| Stated problem |
Pull every line of the entries that has the word "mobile".

| Available data |
'''

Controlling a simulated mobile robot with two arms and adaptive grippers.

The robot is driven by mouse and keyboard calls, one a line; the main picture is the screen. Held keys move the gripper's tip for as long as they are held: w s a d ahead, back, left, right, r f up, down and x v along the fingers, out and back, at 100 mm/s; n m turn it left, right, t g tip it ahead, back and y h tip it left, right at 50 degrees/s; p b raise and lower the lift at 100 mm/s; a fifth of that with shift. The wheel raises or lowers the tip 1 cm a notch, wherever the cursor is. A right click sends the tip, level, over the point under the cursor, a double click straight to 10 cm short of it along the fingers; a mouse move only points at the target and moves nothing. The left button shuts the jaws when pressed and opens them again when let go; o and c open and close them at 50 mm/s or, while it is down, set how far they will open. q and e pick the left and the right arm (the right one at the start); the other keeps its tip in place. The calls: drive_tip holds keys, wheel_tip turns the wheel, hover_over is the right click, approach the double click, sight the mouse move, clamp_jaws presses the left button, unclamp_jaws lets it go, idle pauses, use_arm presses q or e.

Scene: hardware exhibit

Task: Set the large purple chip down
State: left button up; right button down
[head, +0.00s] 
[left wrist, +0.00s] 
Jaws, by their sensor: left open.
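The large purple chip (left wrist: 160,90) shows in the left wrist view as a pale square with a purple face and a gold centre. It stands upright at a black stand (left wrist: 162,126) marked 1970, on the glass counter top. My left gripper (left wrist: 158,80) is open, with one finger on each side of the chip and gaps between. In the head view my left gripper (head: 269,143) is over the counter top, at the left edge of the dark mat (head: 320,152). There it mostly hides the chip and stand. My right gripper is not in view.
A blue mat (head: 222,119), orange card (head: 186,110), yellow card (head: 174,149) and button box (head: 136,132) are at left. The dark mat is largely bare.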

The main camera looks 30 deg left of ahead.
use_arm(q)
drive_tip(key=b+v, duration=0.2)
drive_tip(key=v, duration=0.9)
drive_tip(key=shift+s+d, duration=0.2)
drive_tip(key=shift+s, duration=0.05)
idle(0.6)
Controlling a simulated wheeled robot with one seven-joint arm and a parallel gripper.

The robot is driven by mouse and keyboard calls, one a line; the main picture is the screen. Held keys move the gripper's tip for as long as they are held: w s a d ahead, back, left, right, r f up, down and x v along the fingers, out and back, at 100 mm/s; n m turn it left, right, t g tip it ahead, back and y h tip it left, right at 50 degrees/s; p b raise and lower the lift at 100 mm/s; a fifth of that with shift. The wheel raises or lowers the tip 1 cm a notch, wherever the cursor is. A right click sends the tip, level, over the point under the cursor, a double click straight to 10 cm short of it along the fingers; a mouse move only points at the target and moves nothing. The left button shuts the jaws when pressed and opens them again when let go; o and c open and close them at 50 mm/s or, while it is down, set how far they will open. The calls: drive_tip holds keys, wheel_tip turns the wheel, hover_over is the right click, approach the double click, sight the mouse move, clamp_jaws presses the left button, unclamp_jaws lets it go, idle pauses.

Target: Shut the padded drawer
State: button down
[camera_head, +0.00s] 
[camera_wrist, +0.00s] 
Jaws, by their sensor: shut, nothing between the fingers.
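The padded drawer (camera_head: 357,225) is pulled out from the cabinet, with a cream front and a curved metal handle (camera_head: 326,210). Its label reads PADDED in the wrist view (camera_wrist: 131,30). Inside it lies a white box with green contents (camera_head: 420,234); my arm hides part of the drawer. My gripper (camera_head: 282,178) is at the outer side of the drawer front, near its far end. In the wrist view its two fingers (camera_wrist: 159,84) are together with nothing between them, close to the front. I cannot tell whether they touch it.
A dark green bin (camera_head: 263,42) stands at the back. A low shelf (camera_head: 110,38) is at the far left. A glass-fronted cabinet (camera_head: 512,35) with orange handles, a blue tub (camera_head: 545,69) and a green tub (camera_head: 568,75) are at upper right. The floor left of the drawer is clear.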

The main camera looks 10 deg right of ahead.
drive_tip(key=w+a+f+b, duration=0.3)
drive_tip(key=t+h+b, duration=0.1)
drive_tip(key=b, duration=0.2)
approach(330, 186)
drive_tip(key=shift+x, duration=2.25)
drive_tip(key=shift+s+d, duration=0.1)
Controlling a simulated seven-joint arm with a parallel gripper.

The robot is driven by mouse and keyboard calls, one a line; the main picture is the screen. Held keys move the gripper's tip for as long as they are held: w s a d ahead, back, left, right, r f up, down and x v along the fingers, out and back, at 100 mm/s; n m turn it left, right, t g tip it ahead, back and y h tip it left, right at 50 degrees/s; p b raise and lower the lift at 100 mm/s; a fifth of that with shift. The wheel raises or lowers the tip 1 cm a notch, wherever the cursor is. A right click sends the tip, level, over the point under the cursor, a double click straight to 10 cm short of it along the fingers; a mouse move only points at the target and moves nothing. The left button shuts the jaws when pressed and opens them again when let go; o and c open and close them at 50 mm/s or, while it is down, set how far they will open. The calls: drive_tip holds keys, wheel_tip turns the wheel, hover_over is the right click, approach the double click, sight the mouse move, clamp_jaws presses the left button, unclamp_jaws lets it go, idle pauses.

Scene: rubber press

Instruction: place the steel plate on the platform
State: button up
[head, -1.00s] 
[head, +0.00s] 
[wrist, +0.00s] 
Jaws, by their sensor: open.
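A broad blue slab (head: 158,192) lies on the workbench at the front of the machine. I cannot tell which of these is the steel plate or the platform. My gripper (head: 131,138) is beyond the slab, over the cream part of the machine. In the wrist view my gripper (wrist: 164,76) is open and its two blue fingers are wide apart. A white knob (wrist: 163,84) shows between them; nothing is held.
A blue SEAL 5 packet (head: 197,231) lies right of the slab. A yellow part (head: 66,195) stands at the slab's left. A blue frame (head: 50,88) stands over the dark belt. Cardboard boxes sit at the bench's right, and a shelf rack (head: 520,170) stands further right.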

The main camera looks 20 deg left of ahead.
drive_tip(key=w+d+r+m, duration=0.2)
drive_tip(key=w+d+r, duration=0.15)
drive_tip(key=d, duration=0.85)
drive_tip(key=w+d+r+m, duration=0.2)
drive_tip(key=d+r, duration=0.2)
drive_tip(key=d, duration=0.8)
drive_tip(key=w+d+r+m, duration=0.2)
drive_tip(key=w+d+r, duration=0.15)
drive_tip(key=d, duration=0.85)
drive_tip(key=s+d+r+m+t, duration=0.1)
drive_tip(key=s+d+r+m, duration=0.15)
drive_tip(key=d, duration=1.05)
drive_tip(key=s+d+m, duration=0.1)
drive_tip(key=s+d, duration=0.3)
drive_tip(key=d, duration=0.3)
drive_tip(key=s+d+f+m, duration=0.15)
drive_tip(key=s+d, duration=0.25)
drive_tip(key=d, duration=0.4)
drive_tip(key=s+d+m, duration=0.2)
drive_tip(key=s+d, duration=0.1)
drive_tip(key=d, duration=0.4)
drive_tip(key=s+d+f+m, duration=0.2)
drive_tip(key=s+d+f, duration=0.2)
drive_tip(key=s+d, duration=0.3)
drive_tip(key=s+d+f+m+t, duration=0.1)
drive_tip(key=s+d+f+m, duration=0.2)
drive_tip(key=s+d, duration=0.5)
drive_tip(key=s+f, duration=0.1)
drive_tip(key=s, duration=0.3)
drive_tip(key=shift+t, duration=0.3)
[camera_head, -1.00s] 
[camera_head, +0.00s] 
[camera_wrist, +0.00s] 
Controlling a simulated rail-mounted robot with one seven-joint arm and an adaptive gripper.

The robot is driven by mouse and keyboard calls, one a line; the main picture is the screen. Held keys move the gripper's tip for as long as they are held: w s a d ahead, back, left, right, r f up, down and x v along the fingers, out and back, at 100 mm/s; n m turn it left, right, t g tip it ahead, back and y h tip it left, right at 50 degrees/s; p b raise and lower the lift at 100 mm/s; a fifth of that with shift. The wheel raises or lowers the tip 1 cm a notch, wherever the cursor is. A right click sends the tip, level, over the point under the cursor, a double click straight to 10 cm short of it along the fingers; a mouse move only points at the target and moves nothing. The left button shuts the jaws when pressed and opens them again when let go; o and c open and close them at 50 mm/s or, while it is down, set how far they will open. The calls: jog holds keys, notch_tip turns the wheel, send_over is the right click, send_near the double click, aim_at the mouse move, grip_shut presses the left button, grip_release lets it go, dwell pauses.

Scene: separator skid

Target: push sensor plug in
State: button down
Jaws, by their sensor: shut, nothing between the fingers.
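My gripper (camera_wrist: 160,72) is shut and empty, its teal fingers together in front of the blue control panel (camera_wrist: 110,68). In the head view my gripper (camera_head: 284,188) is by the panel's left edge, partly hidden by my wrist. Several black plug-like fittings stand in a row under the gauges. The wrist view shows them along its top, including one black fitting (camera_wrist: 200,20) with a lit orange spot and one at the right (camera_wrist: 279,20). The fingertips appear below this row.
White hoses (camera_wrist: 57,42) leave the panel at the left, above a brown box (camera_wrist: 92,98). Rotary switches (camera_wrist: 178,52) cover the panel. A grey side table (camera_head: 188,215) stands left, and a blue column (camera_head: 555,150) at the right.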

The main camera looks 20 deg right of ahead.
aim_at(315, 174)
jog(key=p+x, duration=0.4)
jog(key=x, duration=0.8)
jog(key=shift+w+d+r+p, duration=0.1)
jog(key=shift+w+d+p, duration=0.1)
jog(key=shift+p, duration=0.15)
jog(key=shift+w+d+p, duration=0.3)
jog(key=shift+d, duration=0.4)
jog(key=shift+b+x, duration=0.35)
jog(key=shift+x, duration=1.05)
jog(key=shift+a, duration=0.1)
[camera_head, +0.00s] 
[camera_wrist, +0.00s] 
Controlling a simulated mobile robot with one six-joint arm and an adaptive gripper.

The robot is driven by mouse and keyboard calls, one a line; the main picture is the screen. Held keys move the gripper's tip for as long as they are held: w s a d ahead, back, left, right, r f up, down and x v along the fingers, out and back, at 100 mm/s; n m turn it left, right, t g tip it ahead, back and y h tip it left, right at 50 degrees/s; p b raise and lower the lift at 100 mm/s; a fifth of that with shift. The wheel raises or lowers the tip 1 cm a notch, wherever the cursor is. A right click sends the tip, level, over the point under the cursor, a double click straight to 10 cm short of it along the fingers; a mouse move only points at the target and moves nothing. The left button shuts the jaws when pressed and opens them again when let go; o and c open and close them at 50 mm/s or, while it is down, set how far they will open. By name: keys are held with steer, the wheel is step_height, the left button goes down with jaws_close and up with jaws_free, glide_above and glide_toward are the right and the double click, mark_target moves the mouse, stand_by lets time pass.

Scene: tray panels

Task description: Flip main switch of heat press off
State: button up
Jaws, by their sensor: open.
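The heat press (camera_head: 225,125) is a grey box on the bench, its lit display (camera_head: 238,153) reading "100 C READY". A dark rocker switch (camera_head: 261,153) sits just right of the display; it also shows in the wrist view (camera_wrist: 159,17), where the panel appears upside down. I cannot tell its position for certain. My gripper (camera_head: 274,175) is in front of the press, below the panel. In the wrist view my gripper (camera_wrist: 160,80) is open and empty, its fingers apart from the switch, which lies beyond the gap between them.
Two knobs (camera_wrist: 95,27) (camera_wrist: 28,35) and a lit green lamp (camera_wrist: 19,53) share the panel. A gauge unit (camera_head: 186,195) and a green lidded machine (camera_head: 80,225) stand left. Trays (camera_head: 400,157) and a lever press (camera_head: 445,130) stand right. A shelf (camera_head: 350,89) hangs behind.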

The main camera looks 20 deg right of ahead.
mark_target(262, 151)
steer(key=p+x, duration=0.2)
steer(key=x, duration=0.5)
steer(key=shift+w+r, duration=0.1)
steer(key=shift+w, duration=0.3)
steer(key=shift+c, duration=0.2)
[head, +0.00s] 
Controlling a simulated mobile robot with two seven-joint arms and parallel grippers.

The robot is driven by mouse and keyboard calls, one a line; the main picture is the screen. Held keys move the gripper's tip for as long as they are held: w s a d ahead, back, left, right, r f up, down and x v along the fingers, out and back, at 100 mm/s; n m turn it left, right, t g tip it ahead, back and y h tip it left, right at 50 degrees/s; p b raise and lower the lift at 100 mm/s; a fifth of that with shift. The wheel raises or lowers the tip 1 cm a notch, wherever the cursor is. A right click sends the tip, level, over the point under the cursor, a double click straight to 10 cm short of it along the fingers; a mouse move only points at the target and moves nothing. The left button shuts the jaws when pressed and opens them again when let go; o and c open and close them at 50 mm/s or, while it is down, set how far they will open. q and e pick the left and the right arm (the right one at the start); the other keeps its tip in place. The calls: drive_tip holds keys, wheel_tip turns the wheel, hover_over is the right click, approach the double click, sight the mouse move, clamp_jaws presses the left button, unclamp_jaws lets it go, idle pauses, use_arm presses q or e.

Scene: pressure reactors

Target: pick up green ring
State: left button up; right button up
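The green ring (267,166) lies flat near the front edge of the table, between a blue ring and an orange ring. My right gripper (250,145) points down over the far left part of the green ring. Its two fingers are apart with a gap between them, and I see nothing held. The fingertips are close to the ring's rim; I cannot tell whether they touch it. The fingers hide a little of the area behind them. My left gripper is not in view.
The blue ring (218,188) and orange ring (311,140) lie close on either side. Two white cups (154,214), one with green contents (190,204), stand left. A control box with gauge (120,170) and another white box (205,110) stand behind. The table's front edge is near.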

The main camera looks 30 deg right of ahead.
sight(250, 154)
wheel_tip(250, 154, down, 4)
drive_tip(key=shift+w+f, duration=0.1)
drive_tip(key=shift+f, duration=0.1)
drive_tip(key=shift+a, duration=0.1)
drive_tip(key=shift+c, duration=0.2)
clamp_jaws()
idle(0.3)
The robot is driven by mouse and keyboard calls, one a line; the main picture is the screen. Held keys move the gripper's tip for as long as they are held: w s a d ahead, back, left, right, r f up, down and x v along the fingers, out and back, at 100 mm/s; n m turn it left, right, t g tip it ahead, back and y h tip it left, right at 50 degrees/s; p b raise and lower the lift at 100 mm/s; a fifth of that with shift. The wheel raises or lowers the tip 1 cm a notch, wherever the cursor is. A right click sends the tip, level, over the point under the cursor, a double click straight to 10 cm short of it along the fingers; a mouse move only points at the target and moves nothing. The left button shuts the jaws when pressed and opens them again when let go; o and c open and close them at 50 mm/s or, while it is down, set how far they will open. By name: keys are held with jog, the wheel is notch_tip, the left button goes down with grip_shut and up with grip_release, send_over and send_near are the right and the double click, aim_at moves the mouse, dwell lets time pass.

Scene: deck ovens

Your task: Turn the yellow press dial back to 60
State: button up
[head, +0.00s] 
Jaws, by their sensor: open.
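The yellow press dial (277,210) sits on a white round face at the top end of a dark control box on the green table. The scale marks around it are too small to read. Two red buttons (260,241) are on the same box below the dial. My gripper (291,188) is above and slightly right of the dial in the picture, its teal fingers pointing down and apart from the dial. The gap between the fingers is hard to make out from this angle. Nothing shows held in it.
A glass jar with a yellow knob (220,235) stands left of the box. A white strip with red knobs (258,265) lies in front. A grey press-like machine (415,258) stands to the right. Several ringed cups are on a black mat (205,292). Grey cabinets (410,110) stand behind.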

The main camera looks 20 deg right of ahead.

'''

| Finished task |
Controlling a simulated mobile robot with two arms and adaptive grippers.
Controlling a simulated mobile robot with one six-joint arm and an adaptive gripper.
Controlling a simulated mobile robot with two seven-joint arms and parallel grippers.

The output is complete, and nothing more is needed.